THE DATA:
%%
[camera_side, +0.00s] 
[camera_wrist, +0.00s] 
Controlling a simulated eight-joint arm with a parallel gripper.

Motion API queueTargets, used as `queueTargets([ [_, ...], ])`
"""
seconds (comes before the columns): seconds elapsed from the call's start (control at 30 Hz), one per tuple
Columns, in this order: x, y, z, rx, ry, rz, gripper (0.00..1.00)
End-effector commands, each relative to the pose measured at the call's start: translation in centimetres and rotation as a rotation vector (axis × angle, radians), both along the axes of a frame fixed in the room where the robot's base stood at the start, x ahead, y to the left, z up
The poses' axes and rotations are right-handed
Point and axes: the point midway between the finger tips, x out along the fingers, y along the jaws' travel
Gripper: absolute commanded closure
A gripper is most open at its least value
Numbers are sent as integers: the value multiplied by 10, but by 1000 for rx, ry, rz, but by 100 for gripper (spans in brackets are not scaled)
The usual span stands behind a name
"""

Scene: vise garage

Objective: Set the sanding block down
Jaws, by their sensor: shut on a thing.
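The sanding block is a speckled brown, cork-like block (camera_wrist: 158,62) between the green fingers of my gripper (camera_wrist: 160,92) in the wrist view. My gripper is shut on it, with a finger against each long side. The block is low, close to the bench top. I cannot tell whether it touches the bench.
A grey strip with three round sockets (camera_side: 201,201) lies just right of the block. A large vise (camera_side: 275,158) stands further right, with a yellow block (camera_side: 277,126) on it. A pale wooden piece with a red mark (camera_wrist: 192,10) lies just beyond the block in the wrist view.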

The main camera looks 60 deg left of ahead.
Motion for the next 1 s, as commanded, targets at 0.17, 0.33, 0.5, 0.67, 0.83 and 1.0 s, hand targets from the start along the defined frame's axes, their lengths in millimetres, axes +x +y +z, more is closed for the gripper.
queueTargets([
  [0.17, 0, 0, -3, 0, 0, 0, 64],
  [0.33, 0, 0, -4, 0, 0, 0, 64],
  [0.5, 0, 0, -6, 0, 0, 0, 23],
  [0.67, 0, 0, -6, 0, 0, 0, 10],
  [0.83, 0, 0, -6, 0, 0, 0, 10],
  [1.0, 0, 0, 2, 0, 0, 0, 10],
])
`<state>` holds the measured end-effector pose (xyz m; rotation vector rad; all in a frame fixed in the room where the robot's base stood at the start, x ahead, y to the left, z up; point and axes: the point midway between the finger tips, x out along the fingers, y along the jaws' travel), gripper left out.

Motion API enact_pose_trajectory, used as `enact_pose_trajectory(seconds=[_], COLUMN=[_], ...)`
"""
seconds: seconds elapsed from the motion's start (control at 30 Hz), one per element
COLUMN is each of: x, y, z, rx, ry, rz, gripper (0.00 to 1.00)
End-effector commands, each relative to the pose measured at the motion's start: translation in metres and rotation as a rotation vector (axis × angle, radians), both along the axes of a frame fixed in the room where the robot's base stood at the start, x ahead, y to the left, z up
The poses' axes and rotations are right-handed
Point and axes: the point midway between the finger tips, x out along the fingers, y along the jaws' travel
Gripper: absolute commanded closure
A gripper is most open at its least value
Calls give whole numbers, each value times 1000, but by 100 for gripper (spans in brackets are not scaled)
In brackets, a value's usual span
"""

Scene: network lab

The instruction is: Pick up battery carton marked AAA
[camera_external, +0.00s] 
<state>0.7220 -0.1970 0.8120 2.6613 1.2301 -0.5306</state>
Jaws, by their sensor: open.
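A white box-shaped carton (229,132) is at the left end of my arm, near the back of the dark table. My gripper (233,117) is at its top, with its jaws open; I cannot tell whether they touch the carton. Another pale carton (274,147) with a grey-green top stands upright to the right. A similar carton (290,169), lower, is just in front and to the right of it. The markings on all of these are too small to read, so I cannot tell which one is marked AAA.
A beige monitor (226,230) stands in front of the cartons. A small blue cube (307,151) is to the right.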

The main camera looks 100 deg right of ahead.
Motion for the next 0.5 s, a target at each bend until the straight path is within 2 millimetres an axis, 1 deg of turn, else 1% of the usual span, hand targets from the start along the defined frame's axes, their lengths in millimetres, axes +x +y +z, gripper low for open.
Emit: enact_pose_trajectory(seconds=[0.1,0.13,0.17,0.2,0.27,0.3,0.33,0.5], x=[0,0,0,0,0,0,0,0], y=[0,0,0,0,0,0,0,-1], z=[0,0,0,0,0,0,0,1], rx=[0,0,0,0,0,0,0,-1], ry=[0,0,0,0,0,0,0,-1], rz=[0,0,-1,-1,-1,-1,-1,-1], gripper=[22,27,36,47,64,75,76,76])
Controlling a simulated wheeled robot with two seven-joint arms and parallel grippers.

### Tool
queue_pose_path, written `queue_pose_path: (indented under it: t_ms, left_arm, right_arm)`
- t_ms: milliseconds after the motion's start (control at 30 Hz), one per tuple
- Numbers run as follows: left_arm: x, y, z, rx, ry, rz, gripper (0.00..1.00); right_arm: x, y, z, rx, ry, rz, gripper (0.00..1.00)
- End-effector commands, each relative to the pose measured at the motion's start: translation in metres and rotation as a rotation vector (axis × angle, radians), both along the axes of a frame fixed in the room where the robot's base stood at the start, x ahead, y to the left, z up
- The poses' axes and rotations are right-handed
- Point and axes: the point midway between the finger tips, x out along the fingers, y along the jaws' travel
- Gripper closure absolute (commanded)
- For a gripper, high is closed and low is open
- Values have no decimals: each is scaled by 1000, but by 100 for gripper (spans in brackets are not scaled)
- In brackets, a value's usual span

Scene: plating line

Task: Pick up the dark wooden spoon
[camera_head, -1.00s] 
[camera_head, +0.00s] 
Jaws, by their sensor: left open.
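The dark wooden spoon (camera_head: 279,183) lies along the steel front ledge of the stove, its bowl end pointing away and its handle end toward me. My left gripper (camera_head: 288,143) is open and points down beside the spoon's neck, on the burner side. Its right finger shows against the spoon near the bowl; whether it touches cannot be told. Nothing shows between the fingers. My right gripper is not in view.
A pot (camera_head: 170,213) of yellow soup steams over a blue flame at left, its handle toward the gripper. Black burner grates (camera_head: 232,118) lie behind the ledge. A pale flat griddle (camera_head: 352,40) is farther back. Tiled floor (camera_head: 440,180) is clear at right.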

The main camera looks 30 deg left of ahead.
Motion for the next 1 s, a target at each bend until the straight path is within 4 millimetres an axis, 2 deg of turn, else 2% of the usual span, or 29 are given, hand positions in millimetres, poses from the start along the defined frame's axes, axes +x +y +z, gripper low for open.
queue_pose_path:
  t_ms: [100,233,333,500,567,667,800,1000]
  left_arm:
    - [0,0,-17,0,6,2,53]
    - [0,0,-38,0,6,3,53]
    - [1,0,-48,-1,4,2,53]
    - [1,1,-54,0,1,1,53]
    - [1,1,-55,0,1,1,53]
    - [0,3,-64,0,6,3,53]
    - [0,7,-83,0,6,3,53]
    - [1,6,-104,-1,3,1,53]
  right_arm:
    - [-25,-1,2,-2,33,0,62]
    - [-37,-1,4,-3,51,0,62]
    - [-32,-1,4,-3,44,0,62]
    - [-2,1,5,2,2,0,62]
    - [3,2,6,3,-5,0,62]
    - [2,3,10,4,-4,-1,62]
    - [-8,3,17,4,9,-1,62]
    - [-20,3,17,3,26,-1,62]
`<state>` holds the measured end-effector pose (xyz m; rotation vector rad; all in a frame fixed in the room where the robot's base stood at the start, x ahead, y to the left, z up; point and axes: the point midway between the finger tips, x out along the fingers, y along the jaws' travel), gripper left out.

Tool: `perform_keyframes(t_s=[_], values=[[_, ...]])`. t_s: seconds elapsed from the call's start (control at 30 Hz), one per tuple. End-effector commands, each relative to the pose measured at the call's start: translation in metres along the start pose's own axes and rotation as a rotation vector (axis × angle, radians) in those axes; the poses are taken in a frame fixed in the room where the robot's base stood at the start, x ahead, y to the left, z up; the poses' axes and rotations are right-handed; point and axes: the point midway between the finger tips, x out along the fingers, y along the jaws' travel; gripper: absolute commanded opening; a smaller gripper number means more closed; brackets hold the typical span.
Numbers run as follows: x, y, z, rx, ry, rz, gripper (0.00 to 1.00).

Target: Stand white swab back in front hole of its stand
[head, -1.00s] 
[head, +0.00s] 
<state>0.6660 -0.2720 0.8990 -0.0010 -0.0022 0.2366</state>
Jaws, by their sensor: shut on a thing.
%%
EXERCISE INSTRUCTIONS:
Find the word "used" in the entries above and gather every line that holds it.

TASK ANSWER:
Motion API queueTargets, used as `queueTargets([ [_, ...], ])`
Motion API enact_pose_trajectory, used as `enact_pose_trajectory(seconds=[_], COLUMN=[_], ...)`

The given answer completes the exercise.